If there are any HTML trees that you don't want indexed you need
to setup a robots.txt
file or use the -x
option.
For example; if you had a ``text only'' version of your web server that
duplicated the content of your normal server you would not want to
index it. (On the other hand if most of your meaningful text
is contained in graphics you may want to walk the text tree instead
of the normal one since graphics are not searchable.)
Suppose your ``text only'' pages were all under a directory
called /text
. The simplest way to prevent traversal of that
tree would be to use the -x option
, as in:
gw -xhttp://www.mysite.com/text/ http://www.mysite.com
That will prevent retrieval of any pages under the /text
tree.
It would get tedious and error prone to enter the same thing every
time you indexed your site. That also does not prevent other Web robots
from retrieving the /text
tree. To setup a permanent global
exclusion list you need to create a file called robots.txt
in
your document root directory. The format of that file is as follows:
User-agent: *
Disallow: /text
Where *
is the name of the robot to block. *
means any
robot not specifically named (all robots in this case since no others
are named). Or you could specify the name of the robot. For Webinator
it would be Webinator
.
You may
specify several ``Disallow''s for any given robot.
You may also specify different ``Disallow'' sets for different robots.

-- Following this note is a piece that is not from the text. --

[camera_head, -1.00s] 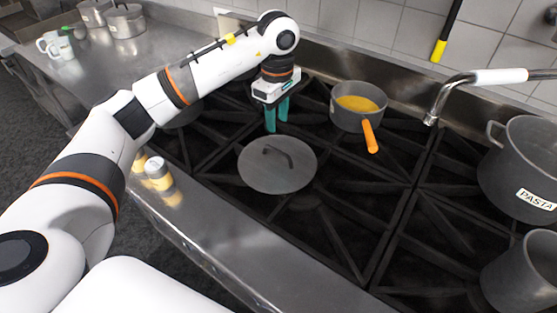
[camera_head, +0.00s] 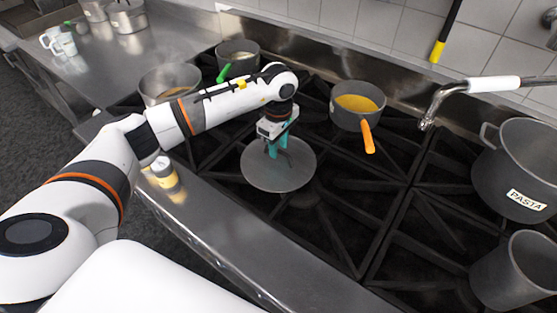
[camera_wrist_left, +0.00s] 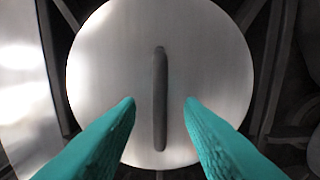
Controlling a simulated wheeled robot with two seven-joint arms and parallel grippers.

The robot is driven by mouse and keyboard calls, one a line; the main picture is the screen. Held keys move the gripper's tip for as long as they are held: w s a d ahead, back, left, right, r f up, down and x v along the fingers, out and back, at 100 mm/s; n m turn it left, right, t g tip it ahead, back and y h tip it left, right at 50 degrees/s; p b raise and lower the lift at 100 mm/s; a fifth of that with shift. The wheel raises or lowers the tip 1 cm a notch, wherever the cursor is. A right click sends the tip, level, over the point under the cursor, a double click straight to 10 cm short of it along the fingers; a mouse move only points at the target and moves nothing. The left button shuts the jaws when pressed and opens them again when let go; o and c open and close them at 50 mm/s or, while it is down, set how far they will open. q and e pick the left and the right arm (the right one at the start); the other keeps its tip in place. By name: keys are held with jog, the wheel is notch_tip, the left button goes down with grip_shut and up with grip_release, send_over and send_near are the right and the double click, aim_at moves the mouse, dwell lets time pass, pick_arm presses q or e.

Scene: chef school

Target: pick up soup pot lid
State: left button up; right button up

Simply insert a blank line and add another ``User-agent'' line followed by its ``Disallow'' lines.
Here's a larger example:
User-agent: *
Disallow: /text
Disallow: /junk
User-agent: Webinator
Disallow: /text
Disallow: /webinator
User-agent: Scooter
Disallow: /text
Disallow: /junk
Disallow: /big
The Scooter
robot will be blocked from accessing any pages under
the /text
, /junk
, and /big
trees. Webinator
will be blocked from accessing any pages under /text
and
/webinator
. All other robots will be blocked from accessing
pages under /text
and /junk
.
Use of robots.txt
is not enforced in any way. Robots may or may
not use it. gw
will, by default, always look for it and use it
if present. This may be disabled with the -r
option. When using
-r
you may still use -x
for manual exclusion.